Read and write multi-digit whole numbers using base-ten numerals, number names, and expanded form. Compare two multi-digit numbers based on meanings of the digits in each place, using >, =, and < symbols to record the results of comparisons.
Know relative sizes of measurement units within one system of units including km, m, cm; kg, g; lb, oz.; l, ml; hr, min, sec.
Use the four operations to solve word problems involving distances, intervals of time, liquid volumes, masses of objects, and money, including problems involving simple fractions or decimals, and problems that require expressing measurements given in a larger unit in terms of a smaller unit.

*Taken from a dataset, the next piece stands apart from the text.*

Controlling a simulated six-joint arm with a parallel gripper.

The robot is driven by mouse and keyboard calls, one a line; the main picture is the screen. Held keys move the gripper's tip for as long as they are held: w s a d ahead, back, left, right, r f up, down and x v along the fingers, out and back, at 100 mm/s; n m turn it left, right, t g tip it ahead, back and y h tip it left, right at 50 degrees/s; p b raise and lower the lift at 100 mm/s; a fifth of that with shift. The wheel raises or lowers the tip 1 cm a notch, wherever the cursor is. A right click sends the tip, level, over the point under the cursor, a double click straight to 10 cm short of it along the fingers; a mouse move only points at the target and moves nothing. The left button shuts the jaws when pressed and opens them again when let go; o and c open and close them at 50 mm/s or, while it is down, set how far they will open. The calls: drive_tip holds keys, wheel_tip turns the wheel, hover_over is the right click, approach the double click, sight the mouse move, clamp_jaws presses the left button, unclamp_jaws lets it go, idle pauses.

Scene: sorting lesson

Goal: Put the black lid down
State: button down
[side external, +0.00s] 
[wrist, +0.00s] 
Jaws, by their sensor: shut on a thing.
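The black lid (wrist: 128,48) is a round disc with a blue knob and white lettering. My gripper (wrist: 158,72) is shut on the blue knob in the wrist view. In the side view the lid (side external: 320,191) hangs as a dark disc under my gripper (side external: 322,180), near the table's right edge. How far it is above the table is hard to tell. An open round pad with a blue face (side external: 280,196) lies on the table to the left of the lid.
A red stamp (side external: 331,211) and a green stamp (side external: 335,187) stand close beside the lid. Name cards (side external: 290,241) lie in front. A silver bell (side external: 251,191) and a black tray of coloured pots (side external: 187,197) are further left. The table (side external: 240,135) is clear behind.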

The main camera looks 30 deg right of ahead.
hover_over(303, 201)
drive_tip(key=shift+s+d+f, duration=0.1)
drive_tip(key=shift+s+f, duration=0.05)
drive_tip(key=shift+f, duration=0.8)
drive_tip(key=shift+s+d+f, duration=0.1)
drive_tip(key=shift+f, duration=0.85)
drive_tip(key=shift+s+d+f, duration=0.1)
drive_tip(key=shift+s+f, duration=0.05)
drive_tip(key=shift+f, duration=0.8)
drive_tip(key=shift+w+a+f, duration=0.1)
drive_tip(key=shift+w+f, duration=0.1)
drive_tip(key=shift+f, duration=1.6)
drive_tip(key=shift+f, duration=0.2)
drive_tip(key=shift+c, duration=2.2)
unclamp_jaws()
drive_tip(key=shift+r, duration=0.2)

Creating – learners are provided with an opportunity to innovate and test boundaries. Learners construct meaning, apply critical thinking and original ideas to real-world situations, and share knowledge through self-expression
Communicating – exchange of information with various audiences using a range of media and formats.

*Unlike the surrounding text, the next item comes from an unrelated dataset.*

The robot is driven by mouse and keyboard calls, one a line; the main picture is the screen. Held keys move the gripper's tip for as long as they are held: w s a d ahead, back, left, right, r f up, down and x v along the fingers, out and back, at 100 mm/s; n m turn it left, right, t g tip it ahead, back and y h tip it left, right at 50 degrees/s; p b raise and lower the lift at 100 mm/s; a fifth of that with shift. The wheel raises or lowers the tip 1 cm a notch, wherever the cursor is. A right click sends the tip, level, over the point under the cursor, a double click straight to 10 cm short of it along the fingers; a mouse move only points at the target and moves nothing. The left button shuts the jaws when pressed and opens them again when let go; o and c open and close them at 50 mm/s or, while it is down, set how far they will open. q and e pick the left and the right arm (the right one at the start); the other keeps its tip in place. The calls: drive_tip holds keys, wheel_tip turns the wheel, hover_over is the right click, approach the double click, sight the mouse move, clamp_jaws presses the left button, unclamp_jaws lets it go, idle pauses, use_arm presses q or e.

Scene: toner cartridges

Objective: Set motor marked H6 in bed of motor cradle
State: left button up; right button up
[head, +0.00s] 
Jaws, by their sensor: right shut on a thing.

Collaborating – Learners are empowered through digital media and environments and through active participation in creating and sharing knowledge.
Organizing – Learners make connections, transfer existing knowledge and independently explore new technologies.
Becoming responsible digital citizens – using ICT to make informed and ethical choices while acting with integrity and honesty. In a globally connected digital world, learners are empowered to be responsible for their actions, to value others’ rights and to practise safe and legal behaviours.
- recognize that others have emotions, feelings and perspectives that may be different • from their own
- solve problems and overcome difficulty with a sense of optimism
- analyze how they are connected to a wider community
- reflect on their own cultural influences, experiences, traditions, and perspectives and are open to those of others
- identify casual relationships and understand how they impact the experience of individuals and groups
- independently use strategies to resolve conflict
- work towards a consensus, understanding the need to negotiate and compromise
reflect on their experiences in order to build a deeper understanding of self
One month… no “school work”… but lots of learning!